== Listed records
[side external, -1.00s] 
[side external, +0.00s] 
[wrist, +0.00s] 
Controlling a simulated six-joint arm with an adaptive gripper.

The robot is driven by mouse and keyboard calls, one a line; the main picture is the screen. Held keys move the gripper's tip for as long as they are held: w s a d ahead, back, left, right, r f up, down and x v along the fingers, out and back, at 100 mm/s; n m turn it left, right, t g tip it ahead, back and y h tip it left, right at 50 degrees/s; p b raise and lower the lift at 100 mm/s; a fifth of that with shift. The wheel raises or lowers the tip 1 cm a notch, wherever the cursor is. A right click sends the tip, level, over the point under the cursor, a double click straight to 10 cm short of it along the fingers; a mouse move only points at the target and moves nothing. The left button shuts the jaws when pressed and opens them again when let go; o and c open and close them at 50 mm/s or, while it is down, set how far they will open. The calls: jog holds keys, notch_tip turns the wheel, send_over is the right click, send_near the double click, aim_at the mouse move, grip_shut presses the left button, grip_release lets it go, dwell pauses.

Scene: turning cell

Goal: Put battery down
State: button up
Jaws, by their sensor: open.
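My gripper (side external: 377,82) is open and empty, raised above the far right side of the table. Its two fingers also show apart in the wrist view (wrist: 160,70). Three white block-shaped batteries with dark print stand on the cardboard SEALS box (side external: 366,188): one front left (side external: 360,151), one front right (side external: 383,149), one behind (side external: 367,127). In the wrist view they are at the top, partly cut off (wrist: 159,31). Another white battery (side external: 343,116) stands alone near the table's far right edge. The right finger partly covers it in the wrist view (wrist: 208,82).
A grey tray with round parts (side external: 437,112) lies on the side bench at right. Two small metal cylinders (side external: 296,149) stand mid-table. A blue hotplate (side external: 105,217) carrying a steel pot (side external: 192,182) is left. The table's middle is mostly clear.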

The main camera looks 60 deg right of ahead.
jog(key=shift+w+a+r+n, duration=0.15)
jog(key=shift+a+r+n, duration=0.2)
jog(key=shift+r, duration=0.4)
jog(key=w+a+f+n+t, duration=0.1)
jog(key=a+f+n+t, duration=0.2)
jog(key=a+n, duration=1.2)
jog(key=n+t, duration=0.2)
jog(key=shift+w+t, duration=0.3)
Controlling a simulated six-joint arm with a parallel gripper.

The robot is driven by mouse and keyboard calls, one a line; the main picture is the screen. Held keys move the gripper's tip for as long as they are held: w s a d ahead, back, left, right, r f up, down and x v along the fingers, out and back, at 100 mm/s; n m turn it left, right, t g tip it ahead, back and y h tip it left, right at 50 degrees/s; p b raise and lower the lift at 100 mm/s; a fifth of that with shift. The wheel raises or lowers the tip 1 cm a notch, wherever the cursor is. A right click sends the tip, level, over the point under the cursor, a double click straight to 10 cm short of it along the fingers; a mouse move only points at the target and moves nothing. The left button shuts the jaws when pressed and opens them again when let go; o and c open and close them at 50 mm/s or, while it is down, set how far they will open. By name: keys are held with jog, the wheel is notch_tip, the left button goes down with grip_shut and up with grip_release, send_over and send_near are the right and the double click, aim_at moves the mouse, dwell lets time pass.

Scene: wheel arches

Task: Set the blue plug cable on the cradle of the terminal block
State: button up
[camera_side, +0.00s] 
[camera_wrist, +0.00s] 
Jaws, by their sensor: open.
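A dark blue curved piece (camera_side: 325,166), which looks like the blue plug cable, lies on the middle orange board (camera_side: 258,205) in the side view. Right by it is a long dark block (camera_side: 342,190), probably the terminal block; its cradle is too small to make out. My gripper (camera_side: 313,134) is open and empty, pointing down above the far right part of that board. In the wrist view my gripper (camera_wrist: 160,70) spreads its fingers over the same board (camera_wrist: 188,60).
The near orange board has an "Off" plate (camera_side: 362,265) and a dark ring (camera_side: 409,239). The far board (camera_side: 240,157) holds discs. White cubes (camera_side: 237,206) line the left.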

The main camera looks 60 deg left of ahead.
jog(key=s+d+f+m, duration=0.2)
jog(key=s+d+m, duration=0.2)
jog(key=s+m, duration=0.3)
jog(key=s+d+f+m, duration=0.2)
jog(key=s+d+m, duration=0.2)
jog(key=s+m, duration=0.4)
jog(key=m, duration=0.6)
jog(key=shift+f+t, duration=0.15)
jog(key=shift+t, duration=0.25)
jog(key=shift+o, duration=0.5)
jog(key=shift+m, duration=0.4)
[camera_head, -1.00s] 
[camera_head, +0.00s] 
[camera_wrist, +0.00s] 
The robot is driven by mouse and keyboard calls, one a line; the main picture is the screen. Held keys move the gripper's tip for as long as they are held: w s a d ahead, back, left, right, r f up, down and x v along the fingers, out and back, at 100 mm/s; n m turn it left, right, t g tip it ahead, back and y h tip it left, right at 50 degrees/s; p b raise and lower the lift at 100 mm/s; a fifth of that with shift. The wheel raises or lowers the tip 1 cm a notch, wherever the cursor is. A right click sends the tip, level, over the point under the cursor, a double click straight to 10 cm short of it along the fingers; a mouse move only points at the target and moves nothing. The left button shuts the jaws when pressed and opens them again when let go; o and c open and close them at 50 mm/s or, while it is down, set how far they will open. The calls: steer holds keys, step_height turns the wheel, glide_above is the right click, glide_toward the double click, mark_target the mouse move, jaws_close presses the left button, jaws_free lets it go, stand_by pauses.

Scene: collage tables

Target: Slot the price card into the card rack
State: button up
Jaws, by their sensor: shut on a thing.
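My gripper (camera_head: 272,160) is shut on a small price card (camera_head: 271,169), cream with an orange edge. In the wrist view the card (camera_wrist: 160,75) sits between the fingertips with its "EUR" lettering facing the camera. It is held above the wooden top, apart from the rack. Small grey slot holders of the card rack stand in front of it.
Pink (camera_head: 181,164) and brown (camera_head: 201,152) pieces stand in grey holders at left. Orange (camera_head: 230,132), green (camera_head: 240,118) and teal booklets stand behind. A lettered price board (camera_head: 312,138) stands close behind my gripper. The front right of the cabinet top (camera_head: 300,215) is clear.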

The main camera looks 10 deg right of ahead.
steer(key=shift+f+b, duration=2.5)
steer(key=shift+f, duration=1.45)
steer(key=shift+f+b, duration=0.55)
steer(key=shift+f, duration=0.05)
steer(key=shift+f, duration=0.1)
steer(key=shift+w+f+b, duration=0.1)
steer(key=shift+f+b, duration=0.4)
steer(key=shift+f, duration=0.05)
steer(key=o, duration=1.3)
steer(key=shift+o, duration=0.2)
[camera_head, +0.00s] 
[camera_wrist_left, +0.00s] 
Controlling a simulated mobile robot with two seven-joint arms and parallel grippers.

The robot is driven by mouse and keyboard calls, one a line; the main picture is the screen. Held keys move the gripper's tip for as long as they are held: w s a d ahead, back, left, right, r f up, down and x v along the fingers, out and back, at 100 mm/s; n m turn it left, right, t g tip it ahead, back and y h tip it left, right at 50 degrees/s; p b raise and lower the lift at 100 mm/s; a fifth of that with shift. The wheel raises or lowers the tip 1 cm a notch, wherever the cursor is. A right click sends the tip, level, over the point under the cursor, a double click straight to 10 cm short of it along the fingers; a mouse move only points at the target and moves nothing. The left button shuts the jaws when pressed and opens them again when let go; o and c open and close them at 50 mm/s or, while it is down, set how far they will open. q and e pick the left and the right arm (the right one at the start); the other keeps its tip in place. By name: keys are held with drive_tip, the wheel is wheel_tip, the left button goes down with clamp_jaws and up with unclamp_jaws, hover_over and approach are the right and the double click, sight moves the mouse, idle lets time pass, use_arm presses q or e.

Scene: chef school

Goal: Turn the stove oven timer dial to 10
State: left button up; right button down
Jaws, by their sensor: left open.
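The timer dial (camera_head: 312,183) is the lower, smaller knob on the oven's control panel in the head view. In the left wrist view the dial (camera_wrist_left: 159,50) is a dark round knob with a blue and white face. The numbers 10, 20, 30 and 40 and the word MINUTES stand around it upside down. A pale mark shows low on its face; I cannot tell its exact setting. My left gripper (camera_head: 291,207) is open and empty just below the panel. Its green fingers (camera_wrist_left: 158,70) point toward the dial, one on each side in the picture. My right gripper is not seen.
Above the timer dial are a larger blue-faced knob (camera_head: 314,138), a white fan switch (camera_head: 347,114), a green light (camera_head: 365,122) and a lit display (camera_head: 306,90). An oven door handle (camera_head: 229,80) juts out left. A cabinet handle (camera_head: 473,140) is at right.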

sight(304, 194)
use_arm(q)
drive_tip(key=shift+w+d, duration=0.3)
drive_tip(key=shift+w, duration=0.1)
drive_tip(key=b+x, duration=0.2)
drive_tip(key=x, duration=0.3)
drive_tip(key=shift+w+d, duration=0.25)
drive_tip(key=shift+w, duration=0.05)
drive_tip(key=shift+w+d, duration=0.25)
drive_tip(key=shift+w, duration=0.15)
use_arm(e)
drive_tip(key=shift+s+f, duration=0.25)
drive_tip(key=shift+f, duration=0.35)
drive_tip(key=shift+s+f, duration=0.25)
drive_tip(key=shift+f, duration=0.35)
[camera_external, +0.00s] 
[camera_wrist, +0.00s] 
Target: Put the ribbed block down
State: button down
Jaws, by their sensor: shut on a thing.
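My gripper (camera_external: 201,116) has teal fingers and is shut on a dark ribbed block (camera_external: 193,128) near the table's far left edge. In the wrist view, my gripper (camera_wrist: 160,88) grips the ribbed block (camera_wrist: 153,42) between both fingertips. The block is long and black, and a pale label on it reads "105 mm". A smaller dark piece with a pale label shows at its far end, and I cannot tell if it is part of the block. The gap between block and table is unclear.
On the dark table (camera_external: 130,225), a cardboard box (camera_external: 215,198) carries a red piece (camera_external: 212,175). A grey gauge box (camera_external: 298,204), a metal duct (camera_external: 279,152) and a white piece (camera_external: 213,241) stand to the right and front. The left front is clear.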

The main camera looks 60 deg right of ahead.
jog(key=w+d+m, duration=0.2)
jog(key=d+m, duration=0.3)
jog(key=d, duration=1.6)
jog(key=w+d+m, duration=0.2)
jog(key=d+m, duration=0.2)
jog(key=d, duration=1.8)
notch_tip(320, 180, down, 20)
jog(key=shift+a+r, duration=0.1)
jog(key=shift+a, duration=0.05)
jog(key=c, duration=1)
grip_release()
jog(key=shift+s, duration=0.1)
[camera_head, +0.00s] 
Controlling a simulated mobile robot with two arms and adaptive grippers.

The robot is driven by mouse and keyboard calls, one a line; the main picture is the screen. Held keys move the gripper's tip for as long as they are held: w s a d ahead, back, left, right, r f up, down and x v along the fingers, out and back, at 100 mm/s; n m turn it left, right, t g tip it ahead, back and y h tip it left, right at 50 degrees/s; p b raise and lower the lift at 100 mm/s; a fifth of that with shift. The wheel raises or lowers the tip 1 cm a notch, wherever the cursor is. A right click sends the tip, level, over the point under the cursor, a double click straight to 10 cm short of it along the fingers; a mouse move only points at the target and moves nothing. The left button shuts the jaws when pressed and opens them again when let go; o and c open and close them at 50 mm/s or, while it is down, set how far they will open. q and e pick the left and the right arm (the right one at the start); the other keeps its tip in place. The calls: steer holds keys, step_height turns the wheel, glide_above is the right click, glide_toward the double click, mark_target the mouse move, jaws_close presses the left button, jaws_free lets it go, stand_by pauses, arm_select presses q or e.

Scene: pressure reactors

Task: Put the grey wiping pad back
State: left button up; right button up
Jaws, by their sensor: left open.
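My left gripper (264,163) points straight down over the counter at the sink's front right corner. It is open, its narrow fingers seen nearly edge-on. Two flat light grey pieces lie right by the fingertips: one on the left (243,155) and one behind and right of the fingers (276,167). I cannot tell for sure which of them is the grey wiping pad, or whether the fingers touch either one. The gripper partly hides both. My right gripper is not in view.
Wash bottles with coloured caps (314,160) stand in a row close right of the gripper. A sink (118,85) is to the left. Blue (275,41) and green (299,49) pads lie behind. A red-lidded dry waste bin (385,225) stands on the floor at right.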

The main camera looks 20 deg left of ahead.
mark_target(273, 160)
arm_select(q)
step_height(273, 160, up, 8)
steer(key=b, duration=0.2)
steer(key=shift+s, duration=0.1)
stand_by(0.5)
====
▸ Aim
Select every line of the material above holding the word "joint" and copy it.

▸ Task answer
Controlling a simulated six-joint arm with an adaptive gripper.
Controlling a simulated six-joint arm with a parallel gripper.
Controlling a simulated mobile robot with two seven-joint arms and parallel grippers.

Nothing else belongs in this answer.